For each article there can be 'n' number of comments and anyone who is registered in the site can put any number of comments in for an article. Each comment can have any number of replies, and the replies can also have replies (so it's like a tree). So each comment will be like a tree and there shouldn't be any restrictions on the number of levels. And each article in turn will have a collection of such comment-trees.

I am expecting the application to be extremely read-heavy and moderately write-heavy. What can be a good data store for storing such data?

Best Answer

You're prematurely optimizing.

How much messages you'll display on a page? One hundred? One thousand? One billion?

If the number of messages is too much for Microsoft SQL Server, how would you expect any browser to show that many messages to the user, and how would you expect any user to be actually interested in seeing hundreds of thousands¹ of messages on a single page? What's the point?

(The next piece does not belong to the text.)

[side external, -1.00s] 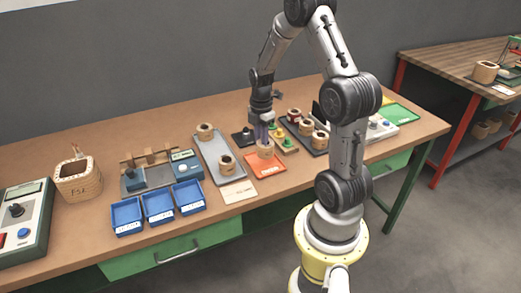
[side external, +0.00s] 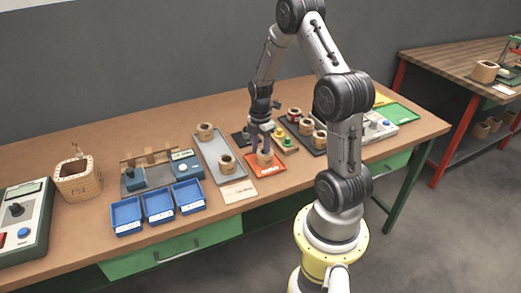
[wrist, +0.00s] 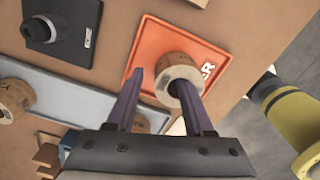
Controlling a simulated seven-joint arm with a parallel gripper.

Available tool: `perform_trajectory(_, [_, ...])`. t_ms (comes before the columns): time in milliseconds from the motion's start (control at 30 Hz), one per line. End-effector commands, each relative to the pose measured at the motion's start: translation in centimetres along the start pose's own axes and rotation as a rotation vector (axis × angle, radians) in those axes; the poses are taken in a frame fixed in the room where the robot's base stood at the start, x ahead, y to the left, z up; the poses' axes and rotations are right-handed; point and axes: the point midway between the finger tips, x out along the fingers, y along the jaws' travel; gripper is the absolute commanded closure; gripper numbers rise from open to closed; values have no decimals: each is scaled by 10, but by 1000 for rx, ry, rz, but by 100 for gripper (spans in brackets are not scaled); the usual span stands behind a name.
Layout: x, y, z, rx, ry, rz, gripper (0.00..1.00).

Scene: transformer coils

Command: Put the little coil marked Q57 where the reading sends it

When it comes to storing hierarchies, Microsoft SQL Server has hierarchical data feature. SQL Server also allows you to store XML, but I wouldn't advise you to use it in this specific case: SQL Server's XML fields are more for hierarchical data which doesn't change too much through time.

By the way, talking about hierarchical structures, you're not doing a service to your users. Tree structures are for developers; they are an extremely poor data visualization for things such as discussions, and should be avoided in this context. Flat structure of StackExchange, by opposition to old tree-oriented bulletin boards, is a good illustration of replacing an unusable approach by a very effective one.


¹ Actually, I imagine that Microsoft SQL Server would laugh at you if you tell him that you're scared to load hundreds of thousands of messages. If your table has proper indexes and foreign keys, the query will virtually take milliseconds.